Federal and state laws encourage university participation in technology
transfer, and the universities do so using somewhat different approaches for
facilitating their efforts. ASU and NAU contract with Arizona Technology
Enterprises (AzTE), a limited liability company whose sole member is the ASU
Foundation, to administer their programs, whereas UA uses an internal unit, the
Office of Technology Transfer, to perform this function.1, 2
This audit focused on three key areas of technology transfer efforts:
disclosing commercially viable inventions, marketing them to potential
commercial partners, and managing conflicts of interest that could arise in
university-industry collaborations.
Although performance varies, universities can take steps
to increase commercially viable invention disclosures
(see pages 17 through 32)
All three universities can work to increase the number of disclosures
submitted by university inventors. An invention disclosure is an inventor's
official declaration to the university that he or she has created an invention.
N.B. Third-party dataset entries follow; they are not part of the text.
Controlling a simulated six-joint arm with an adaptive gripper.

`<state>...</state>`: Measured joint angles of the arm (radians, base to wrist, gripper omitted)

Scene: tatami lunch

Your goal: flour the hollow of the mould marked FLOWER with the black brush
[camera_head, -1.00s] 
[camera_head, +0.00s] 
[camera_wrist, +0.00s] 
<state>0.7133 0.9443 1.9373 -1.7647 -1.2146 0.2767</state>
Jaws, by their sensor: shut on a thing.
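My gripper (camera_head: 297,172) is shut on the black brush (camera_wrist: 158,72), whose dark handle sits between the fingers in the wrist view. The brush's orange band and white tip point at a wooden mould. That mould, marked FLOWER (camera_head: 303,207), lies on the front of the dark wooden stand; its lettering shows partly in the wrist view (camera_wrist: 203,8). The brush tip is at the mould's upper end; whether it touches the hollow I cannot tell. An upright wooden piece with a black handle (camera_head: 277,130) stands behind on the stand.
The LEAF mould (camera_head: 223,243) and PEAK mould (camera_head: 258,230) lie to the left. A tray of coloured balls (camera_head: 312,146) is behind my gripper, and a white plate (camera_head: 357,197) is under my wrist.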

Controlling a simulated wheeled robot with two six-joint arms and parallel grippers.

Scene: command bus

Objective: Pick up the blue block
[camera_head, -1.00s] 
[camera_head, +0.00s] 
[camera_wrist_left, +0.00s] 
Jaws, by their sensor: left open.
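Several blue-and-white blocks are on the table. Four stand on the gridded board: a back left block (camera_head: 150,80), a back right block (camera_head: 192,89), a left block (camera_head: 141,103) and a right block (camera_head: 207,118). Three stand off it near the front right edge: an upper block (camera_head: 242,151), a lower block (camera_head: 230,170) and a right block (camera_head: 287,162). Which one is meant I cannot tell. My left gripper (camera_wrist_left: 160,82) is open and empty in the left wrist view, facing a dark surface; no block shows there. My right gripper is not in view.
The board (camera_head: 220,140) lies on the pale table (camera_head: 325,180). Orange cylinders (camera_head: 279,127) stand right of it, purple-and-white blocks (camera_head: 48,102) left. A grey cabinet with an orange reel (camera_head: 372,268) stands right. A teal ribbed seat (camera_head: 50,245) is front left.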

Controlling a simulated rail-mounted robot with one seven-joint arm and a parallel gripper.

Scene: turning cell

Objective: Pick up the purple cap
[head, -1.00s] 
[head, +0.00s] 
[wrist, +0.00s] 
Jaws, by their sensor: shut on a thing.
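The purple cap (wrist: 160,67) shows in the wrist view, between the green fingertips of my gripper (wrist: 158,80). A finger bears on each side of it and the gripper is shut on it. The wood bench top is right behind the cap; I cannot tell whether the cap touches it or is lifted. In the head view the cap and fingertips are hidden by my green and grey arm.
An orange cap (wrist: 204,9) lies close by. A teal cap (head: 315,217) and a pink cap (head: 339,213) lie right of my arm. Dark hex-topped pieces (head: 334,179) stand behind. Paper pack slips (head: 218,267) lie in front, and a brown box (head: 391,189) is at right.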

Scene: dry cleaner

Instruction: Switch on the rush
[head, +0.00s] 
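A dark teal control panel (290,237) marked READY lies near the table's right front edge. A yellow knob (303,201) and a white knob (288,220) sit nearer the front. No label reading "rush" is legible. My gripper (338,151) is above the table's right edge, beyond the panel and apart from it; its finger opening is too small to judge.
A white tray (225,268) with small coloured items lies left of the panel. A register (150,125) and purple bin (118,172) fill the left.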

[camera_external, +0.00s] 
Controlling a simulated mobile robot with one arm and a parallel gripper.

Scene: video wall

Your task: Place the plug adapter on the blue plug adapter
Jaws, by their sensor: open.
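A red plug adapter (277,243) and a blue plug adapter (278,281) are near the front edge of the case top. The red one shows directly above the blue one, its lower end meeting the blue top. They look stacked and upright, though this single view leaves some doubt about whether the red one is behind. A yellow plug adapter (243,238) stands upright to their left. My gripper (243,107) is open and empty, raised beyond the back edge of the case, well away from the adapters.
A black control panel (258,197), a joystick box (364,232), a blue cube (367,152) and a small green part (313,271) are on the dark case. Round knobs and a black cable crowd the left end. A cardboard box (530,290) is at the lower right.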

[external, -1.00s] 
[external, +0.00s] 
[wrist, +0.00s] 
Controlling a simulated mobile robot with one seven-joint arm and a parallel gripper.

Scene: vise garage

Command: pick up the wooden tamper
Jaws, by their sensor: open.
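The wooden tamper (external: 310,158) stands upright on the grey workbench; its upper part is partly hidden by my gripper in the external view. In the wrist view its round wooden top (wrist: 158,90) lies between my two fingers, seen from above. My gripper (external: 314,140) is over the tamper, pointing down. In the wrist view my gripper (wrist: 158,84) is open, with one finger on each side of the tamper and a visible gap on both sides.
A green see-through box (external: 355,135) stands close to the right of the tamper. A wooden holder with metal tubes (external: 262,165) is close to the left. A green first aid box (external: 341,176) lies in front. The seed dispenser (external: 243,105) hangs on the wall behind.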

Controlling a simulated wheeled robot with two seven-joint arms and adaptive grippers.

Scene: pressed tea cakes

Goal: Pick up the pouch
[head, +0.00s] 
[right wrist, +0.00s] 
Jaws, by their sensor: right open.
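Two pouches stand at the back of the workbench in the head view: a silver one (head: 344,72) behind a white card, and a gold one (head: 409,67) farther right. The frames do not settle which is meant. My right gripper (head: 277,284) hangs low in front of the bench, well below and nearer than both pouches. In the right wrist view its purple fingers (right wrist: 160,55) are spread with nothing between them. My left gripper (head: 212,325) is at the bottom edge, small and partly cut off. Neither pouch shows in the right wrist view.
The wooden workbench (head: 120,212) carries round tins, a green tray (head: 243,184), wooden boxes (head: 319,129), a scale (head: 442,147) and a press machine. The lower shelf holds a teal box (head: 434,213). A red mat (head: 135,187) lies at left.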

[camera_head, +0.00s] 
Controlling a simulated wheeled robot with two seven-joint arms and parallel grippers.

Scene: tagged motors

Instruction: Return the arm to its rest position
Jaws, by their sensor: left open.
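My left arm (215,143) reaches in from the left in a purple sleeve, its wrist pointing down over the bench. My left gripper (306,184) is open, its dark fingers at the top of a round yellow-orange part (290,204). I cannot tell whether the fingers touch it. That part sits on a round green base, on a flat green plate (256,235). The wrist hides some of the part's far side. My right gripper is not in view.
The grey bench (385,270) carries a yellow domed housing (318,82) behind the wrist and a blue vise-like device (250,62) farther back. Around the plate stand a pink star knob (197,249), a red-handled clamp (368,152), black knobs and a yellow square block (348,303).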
Disclosures are key to a technology transfer program's success because they
constitute the pool of potential technologies available for licensing to outside
industry partners.
ASU has consistently compared favorably with its peer institutions in the
number of invention disclosures received.1 However, organizational transition
and multiple vacancies in 2007 within ASU’s technology transfer provider, AzTE,
may have reduced outreach to ASU's inventors. As these vacancies are filled, ASU
should ensure that AzTE takes the steps necessary to maintain organizational
focus.
Inventors at UA have submitted a significantly lower rate of disclosures
compared to inventors at the university's peer institutions. UA can strengthen
its program by increasing interactions between its Office of Technology Transfer
(Office) and university inventors, thereby improving the ability to identify
promising research and obtain disclosures. UA can also build on the success of
the approach taken in its Bio5 Institute, where a staff member from the Office
is stationed part-time. This staff member helps inventors identify an
invention's potential, encourages them to disclose, and locates possible
industry partners. In fiscal year 2007, the Bio5 Institute produced the highest
number of invention disclosures at UA. UA plans to replicate the model in its
Optical Sciences department in fiscal year 2009.
Unlike ASU and UA, NAU is not a research-intensive university. As a result,
it does not produce many invention disclosures each year. However, NAU has
departments that conduct research with commercial potential, and it can work
more closely with its technology transfer provider to encourage disclosures so
that the work of its inventors can benefit the public.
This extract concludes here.